Leave out the pictures and repeat the data exactly.

##############################

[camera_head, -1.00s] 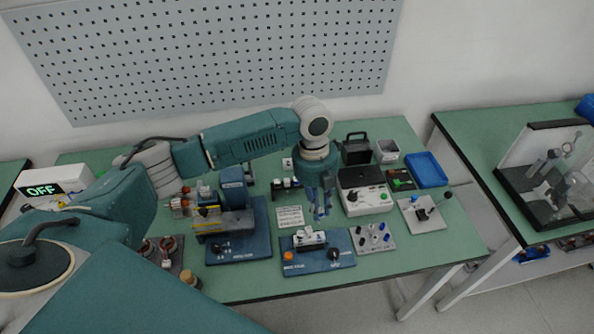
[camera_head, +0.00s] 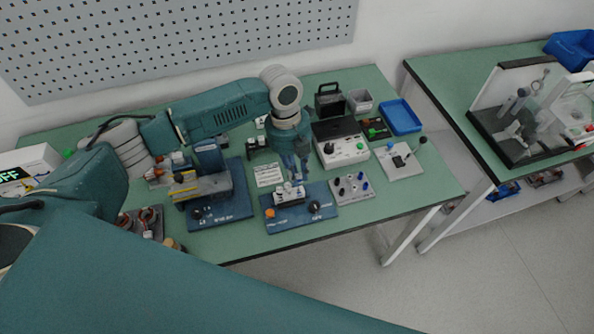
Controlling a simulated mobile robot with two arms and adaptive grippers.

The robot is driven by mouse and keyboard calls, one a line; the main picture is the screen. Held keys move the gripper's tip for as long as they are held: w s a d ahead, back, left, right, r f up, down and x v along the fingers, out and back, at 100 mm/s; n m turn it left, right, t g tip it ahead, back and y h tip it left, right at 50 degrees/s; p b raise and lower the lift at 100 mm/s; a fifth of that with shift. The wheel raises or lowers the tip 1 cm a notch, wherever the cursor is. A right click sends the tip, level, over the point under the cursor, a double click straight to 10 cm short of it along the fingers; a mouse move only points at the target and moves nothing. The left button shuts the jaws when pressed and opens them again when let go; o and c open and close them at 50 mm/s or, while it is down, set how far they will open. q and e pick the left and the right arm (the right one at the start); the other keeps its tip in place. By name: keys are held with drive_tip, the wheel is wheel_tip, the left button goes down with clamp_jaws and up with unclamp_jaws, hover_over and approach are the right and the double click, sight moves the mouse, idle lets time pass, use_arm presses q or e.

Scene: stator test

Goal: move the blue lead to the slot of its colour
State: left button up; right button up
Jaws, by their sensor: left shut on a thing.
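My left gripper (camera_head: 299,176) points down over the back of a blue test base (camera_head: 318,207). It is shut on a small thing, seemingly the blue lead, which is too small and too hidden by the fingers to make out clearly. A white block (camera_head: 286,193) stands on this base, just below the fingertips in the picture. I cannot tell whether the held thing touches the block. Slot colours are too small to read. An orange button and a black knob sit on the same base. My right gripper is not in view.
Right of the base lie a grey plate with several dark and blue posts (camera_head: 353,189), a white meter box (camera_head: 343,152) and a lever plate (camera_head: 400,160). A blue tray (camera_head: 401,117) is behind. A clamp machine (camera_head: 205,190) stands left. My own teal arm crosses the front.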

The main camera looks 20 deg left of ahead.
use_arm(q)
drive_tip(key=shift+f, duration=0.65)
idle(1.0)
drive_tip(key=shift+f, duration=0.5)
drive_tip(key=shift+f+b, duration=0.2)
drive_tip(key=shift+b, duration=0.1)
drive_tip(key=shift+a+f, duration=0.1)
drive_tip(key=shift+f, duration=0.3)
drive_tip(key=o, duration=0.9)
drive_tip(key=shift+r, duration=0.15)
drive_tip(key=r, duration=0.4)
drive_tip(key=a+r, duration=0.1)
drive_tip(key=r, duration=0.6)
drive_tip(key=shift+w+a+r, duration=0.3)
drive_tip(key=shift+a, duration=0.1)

##############################

● WRITTEN RESPONSE:
[camera_head, -1.00s] 
[camera_head, +0.00s] 
Controlling a simulated mobile robot with two arms and adaptive grippers.

The robot is driven by mouse and keyboard calls, one a line; the main picture is the screen. Held keys move the gripper's tip for as long as they are held: w s a d ahead, back, left, right, r f up, down and x v along the fingers, out and back, at 100 mm/s; n m turn it left, right, t g tip it ahead, back and y h tip it left, right at 50 degrees/s; p b raise and lower the lift at 100 mm/s; a fifth of that with shift. The wheel raises or lowers the tip 1 cm a notch, wherever the cursor is. A right click sends the tip, level, over the point under the cursor, a double click straight to 10 cm short of it along the fingers; a mouse move only points at the target and moves nothing. The left button shuts the jaws when pressed and opens them again when let go; o and c open and close them at 50 mm/s or, while it is down, set how far they will open. q and e pick the left and the right arm (the right one at the start); the other keeps its tip in place. By name: keys are held with drive_tip, the wheel is wheel_tip, the left button goes down with clamp_jaws and up with unclamp_jaws, hover_over and approach are the right and the double click, sight moves the mouse, idle lets time pass, use_arm presses q or e.

Scene: stator test

Goal: move the blue lead to the slot of its colour
State: left button up; right button up
Jaws, by their sensor: left shut on a thing.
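My left gripper (camera_head: 299,176) points down over the back of a blue test base (camera_head: 318,207). It is shut on a small thing, seemingly the blue lead, which is too small and too hidden by the fingers to make out clearly. A white block (camera_head: 286,193) stands on this base, just below the fingertips in the picture. I cannot tell whether the held thing touches the block. Slot colours are too small to read. An orange button and a black knob sit on the same base. My right gripper is not in view.
Right of the base lie a grey plate with several dark and blue posts (camera_head: 353,189), a white meter box (camera_head: 343,152) and a lever plate (camera_head: 400,160). A blue tray (camera_head: 401,117) is behind. A clamp machine (camera_head: 205,190) stands left. My own teal arm crosses the front.

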The main camera looks 20 deg left of ahead.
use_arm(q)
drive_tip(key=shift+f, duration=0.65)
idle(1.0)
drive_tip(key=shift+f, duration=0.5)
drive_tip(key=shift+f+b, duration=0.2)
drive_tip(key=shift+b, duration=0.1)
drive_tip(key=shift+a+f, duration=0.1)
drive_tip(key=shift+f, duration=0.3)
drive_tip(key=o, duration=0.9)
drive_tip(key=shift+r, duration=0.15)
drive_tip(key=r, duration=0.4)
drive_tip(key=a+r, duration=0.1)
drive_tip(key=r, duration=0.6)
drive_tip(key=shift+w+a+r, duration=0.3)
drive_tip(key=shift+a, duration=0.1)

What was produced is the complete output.